WHAT YOU NEED TO DO - Repeat everything from the first line of the listing below through the line that contains "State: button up", exactly. Leave out pictures.

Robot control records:
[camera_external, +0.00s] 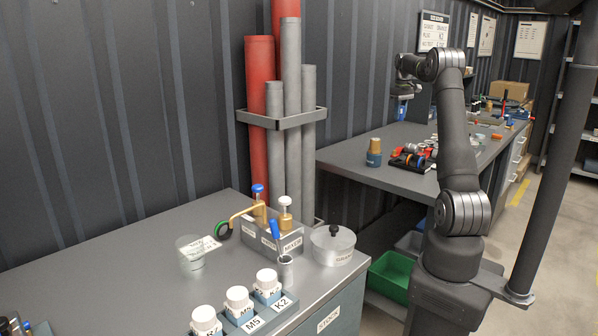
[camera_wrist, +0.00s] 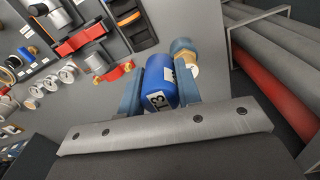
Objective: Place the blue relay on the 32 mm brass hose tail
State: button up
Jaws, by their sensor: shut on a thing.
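My gripper (camera_external: 403,92) is above the far bench in the external view, pointing down. It is shut on the blue relay (camera_wrist: 160,84), a rounded blue block with a white label, held between the two fingers in the wrist view. The relay's blue also shows below the gripper in the external view (camera_external: 402,109). A brass-coloured fitting with a blue-grey lower part (camera_external: 374,152) stands upright on the bench, below and left of the gripper. It appears just beyond the right finger in the wrist view (camera_wrist: 182,47). I cannot read its size, so whether it is the 32 mm hose tail is unclear.
A dark rack with red and orange fittings (camera_external: 412,157) lies on the far bench (camera_external: 385,180). Several rings and loose parts lie farther along it. Red and grey pipes (camera_external: 292,90) stand against the wall left of that bench. The near bench (camera_external: 105,255) holds jars and a valve block.

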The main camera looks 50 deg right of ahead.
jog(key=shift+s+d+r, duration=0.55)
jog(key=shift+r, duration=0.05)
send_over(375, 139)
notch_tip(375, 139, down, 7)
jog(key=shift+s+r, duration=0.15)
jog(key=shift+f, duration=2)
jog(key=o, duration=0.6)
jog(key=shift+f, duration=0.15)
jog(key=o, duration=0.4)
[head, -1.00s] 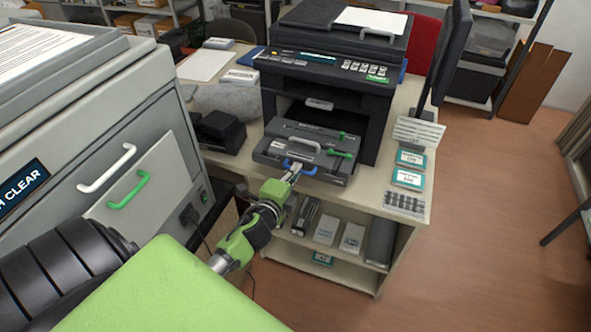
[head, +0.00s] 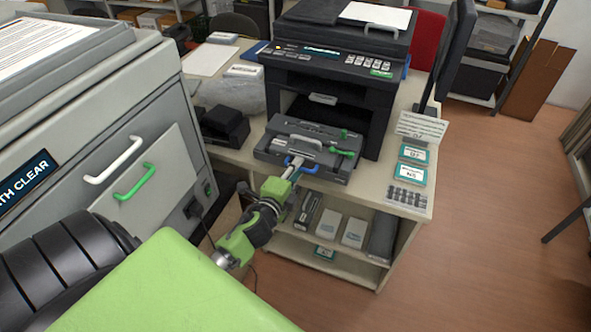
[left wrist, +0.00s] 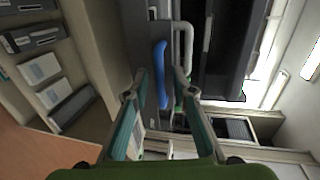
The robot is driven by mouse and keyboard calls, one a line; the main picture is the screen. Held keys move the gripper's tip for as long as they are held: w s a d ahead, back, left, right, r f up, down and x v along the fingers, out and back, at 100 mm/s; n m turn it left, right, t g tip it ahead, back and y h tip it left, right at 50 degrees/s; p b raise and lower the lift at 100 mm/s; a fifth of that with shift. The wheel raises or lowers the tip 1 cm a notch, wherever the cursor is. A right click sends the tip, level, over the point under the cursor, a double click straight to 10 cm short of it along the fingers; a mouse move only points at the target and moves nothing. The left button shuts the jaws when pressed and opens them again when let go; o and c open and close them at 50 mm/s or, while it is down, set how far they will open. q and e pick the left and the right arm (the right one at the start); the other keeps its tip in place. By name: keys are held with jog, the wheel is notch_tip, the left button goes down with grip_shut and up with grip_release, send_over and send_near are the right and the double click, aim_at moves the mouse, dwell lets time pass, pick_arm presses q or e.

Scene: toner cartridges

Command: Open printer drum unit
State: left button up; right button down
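The dark grey drum unit (head: 270,153) sits on the desk at the front of the black printer (head: 384,90). It has a grey handle on top, green levers at its right side and a blue handle (head: 309,168) on its front. My left gripper (head: 297,163) is at the blue handle. In the left wrist view its two fingers (left wrist: 160,75) are open and apart, with the blue handle (left wrist: 160,62) between them in the picture. I cannot tell whether a finger touches it. My right gripper is not in view.
A large grey machine (head: 158,75) with white and green handles stands close on the left. A black device (head: 224,125) is left of the drum unit. Teal-edged cards (head: 413,175) and a keypad (head: 407,196) lie at the desk's right edge. Shelves with boxes are below.

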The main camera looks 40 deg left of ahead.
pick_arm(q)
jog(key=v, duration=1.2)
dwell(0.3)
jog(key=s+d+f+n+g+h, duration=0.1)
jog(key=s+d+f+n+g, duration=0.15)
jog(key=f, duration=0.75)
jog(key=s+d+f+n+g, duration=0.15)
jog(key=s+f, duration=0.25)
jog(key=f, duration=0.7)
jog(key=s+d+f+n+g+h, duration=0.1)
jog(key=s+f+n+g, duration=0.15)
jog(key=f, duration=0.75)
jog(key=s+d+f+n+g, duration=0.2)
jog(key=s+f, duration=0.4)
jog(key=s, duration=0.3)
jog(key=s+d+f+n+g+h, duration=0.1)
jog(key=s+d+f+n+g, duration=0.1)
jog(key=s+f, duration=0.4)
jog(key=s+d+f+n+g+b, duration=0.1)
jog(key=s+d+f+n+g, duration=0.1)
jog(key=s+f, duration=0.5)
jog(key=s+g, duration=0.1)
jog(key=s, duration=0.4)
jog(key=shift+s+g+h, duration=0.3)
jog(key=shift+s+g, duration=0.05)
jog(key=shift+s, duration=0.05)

FULL RESPONSE -
[camera_external, +0.00s] 
[camera_wrist, +0.00s] 
Objective: Place the blue relay on the 32 mm brass hose tail
State: button up

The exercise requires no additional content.